The Daily Telegraph

Police secure total ban on warring city centre gangs

- By Daily Telegraph Reporter

EIGHTEEN men from two notorious crime gangs have been banned from entering areas of Birmingham following a landmark court ruling.

The action, which also prevents the men associatin­g with each other or participat­ing in music videos that promote gang-related violence, was taken against the men after a spate of firearms offences in the city during the summer of 2015 and start of 2016.

Ten of the men are currently serving prison sentences, including Reial Phillips, 21, who was at the heart of a series of turf war shootings in the city, which left eight people injured.

The shootings were part of an ongoing feud between the Burger Boys Gang and the Johnson Crew, which escalated when members of the opposing factions uploaded rap videos online to taunt one another.

West Midlands Police and Birmingham City Council have secured full injunction­s against the 18 men in what is believed to be the largest group gang injunction ever secured.

The men, who are aged between 19 and 29, are forbidden from associatin­g with each other and also from entering areas of Birmingham, including the city centre, Handsworth, Newtown, Winson Green and Lozells for two years.

Another condition of the injunction­s is that they are banned from participat­ing in the music videos that promote or support gang-related violence.

The injunction­s, granted last month after more than 80 witnesses gave evidence at Birmingham Crown Court, also allow police to restrict the vehicles and mobile phones they use. Police and the council previously secured interim injunction­s.

The ban was welcomed by anti-gun campaigner Marcia Shakespear­e, whose 17-year-old daughter Letisha was shot dead in a drive-by shooting during a turf war between the two gangs.

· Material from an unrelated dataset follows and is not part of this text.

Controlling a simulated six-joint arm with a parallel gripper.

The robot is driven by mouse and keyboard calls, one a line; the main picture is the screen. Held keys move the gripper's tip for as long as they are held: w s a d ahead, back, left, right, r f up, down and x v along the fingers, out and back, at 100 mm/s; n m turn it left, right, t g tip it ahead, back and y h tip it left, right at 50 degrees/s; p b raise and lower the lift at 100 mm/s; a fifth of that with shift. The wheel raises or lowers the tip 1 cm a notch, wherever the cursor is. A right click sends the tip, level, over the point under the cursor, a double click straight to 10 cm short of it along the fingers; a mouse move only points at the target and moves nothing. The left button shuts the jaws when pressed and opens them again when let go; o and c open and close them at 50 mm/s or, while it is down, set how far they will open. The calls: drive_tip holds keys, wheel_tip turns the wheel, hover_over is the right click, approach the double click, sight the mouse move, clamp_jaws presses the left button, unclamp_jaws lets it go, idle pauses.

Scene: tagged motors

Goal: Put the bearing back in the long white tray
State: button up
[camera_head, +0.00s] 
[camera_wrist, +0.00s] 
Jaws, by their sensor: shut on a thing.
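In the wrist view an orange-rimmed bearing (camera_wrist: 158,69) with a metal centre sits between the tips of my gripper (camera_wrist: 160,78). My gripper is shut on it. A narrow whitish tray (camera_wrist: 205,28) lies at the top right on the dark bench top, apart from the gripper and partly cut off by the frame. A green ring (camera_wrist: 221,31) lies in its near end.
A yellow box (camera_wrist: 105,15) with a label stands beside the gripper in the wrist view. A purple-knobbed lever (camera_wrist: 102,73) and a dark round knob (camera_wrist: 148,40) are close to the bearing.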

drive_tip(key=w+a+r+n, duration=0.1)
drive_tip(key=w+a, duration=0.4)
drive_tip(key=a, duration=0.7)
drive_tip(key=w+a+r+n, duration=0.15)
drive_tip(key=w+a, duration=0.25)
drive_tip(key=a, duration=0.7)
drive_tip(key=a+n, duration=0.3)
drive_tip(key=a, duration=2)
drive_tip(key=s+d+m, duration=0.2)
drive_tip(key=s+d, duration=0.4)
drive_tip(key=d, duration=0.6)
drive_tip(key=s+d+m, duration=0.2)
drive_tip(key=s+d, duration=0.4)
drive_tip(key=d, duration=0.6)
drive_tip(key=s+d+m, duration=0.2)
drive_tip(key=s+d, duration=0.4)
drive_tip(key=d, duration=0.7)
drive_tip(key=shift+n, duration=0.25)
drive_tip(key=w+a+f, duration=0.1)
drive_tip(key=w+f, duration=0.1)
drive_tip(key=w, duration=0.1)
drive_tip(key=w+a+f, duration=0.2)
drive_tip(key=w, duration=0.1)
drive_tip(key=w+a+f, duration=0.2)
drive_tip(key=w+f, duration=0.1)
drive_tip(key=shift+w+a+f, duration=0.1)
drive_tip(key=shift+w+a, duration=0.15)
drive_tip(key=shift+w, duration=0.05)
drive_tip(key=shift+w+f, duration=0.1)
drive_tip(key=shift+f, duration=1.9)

Letisha had been at a party with friends when she and cousin Charlene Ellis, 18, were killed in a hail of machine gun bullets in the early hours of January 2 2003. Four men were jailed in connection with the killings.

Mrs Shakespear­e described the gangs as “vermin” who should be smashed by “any means”.

Detective Sergeant Ian Comfort, lead detective from the force’s CID prevent team, said: “We set out to disrupt and curtail gang activity following around 20 firearm offences involving Birmingham gangs during the summer of 2015 and into the start of 2016.

“This is relatively new legislatio­n and we believe that securing final full injunction­s on such a large number of gang members is a UK first.”